A force de n'entendre dans les radios, de voir sur les écrans que les problèmes de banlieues, on oublie trop souvent les jeunes qui ont bossé dur, qui ont intégré avec souvent peu de moyens de grandes écoles, et auxquels ma génération va laisser un paquet de problèmes dont cette lourde dette qui va rendre plus qu'aléatoire le système des retraites.

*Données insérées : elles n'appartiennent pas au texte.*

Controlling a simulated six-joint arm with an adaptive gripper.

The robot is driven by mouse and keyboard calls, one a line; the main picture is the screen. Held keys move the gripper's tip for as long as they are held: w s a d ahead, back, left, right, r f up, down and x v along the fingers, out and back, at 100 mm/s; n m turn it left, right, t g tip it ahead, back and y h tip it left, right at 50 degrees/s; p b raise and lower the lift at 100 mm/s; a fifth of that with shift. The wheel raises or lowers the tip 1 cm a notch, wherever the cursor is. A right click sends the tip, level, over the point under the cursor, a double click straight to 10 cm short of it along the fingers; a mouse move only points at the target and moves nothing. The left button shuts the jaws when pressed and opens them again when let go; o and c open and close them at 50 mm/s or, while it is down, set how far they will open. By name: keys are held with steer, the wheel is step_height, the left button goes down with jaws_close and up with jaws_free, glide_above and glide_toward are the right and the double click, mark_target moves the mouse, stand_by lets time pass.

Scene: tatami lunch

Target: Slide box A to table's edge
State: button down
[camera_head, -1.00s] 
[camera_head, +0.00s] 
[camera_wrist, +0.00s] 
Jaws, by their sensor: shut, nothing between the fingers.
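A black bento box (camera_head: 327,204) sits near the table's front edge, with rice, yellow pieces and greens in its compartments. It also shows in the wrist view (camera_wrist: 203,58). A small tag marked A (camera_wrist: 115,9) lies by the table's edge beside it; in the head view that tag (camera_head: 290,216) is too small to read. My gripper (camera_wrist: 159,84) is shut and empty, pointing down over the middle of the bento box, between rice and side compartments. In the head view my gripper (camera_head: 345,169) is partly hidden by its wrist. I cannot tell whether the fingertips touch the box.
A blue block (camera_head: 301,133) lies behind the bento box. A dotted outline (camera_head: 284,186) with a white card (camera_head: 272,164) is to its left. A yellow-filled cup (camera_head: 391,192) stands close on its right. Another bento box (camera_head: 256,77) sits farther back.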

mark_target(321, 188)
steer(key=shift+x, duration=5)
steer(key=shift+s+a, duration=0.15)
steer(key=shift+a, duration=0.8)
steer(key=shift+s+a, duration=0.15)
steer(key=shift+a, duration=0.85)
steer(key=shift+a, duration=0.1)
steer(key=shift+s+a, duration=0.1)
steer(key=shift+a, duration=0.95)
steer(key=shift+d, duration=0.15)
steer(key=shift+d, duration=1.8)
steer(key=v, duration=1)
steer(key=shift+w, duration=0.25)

En sus, cette génération n'a pas connu, comme la nôtre (celle des "trois glorieuses") des parents pour lesquels l'éducation était totalement prioritaire - ce qui manifestement manque aujourd'hui - mais qui n'oubliait pas, lors des déjeuners du dimanche, de faire goûter un peu de vin avec de l'eau tant il était naturel, dans toutes les familles, de faire connaître sagement ce fantastique outil de civilisation qu'est le vin. Le mot convivial avait un sens réel qui restait toujours en phase avec le mot respect.

Etienne Klein avait abordé indirectement ce sujet lors d'un déjeuner où il nous raconta à quel point une petite équipe de 5 élèves passionnés par la physique qu'il avait à Centrale-Supelec, avait créé un site pour présenter l'ensemble de sa vie professionnelle autant que sa passion pour l'effort physique via ces courses insensées autour du Mont-Blanc.

ICI

Il était évident que ces jeunes avaient probablement une connaissance assez sommaire du monde du vin et de la belle gastronomie : pas la chichiteuse mousseuse qu'on nous vante à tort sans arrêt, mais la vraie : celle, entre autres, d'Alain Pégouret au Laurent.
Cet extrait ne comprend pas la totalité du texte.